- **Material provided**:
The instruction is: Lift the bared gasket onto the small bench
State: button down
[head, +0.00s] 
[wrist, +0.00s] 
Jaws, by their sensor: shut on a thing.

- **Problem requirements**: All of the data needs to be reproduced exactly, with no line missing.

- **Problem solution**:
The instruction is: Lift the bared gasket onto the small bench
State: button down
[head, +0.00s] 
[wrist, +0.00s] 
Jaws, by their sensor: shut on a thing.

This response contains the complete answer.